From this analysis emerges a formulation I take to be central: when you are invested in without there being expectations, you have the space to take your place. This may seem paradoxical, since investing in someone seems necessarily to imply expecting something. The distinction is nevertheless crucial, between investing and projecting. To invest is to give the means, create the conditions, offer resources. To have expectations is to pre-determine what the other must do with that investment. I can give a tool without fearing that it be “badly” used, propose a framework without imposing the content, recognize the legitimacy of a cultural practice without judging it by my own criteria. This is exactly the shift from cultural democratization to cultural democracy, an unconditional investment, which trusts people to build their own paths.

John Dewey, in Art as Experience (1934), had already formulated this de-centering, art is not the work (the institutionally legitimized object) but the experience lived by the subject. This perspective shifts the center of gravity from the object to the subject, from reception to appropriation. There is no “good” way to experience art, there are singular experiences, all legitimate in their singularity, and it is this respect that makes displacement possible.

4. What the Pedagogies of Emancipation Teach Me

The pedagogies of emancipation (Célestin Freinet, Paulo Freire, bell hooks) share a common principle that resonates with this conceptualization of place. They refuse the vertical teacher-pupil relation in order to create spaces in which the learner is recognized as a subject, and all of them rely on symbolic thirds.

Freinet, with his “natural method,” posits that the child learns through experimental groping in a rich environment. The printing press becomes the third that organizes learning, children write in order to be read, compose in order to be printed, correct in order to be understood. It is not the teacher who says “you must write correctly,” it is the necessity of real communication that imposes it. The child can thus move within the learning of writing without being assigned to the place of “the one who does not yet know.”

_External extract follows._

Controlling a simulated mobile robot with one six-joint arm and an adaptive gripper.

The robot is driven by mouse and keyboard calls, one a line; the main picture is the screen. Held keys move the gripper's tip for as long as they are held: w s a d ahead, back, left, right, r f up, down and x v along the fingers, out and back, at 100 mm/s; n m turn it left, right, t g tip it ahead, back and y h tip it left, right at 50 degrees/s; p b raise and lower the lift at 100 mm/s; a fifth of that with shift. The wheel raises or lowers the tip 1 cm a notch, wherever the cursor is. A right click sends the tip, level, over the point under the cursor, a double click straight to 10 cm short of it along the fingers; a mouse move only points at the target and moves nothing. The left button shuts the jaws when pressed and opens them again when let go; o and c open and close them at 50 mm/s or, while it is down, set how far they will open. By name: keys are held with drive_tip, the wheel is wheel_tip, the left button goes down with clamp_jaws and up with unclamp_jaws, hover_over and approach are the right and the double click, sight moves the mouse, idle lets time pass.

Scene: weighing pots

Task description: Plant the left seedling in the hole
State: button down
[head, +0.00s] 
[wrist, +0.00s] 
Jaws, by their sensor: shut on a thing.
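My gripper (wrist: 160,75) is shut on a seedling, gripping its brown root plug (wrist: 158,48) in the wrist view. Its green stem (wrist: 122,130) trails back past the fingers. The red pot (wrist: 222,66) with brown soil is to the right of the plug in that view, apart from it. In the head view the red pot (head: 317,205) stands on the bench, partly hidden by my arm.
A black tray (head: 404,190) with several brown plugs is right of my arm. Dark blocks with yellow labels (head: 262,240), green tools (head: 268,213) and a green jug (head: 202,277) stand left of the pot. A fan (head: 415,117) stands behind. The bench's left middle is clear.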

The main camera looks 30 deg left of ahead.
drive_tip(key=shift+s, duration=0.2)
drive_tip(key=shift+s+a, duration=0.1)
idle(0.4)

Freire, in Pedagogy of Freedom (1996), insists that the educator does not transmit constituted knowledge but accompanies a process of conscientization. “Limit-situations” become the third of pedagogical work, learners do not receive a truth from on high, they construct their understanding of the world by analyzing their own reality. I am no longer the ignorant one facing the one who knows, I am a thinking subject developing my own reading of the world.

bell hooks, in Teaching to Transgress (1994), articulates this pedagogy with questions of race, gender, and class. For her, the classroom must become a place of creative transgression where assigned identities can be questioned and transformed. Academic knowledge, mobilized as a tool of liberation rather than of domination, becomes the third that allows students to move in relation to the social assignments of which they are victims.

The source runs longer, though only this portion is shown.